Exercise details:
Starting from the line that contains "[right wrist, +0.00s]", reproduce each line exactly through the end of the material, and include no other lines.
----
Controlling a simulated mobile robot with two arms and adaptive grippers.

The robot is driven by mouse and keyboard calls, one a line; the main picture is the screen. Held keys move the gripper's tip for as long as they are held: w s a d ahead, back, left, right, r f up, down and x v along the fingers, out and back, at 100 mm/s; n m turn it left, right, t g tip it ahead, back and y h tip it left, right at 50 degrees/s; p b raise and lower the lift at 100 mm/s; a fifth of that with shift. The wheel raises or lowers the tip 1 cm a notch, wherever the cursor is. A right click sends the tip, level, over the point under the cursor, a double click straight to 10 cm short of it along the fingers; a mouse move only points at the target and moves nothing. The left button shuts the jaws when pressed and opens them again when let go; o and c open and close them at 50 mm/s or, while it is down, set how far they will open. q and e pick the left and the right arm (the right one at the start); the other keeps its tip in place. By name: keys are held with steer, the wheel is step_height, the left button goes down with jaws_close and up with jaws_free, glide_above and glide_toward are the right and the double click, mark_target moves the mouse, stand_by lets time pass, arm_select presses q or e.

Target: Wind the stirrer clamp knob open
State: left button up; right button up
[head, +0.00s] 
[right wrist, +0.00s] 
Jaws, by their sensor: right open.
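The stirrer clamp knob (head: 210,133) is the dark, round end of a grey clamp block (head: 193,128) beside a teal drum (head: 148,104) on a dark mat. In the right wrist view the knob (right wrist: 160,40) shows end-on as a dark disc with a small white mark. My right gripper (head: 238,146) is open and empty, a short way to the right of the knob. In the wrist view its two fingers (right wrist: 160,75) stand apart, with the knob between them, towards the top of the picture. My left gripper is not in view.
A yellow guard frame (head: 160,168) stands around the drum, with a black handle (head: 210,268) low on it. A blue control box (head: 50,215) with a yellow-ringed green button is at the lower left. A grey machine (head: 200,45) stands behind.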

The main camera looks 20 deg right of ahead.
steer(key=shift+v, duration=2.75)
----
Output below:
[right wrist, +0.00s] 
Jaws, by their sensor: right open.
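The stirrer clamp knob (head: 210,133) is the dark, round end of a grey clamp block (head: 193,128) beside a teal drum (head: 148,104) on a dark mat. In the right wrist view the knob (right wrist: 160,40) shows end-on as a dark disc with a small white mark. My right gripper (head: 238,146) is open and empty, a short way to the right of the knob. In the wrist view its two fingers (right wrist: 160,75) stand apart, with the knob between them, towards the top of the picture. My left gripper is not in view.
A yellow guard frame (head: 160,168) stands around the drum, with a black handle (head: 210,268) low on it. A blue control box (head: 50,215) with a yellow-ringed green button is at the lower left. A grey machine (head: 200,45) stands behind.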

The main camera looks 20 deg right of ahead.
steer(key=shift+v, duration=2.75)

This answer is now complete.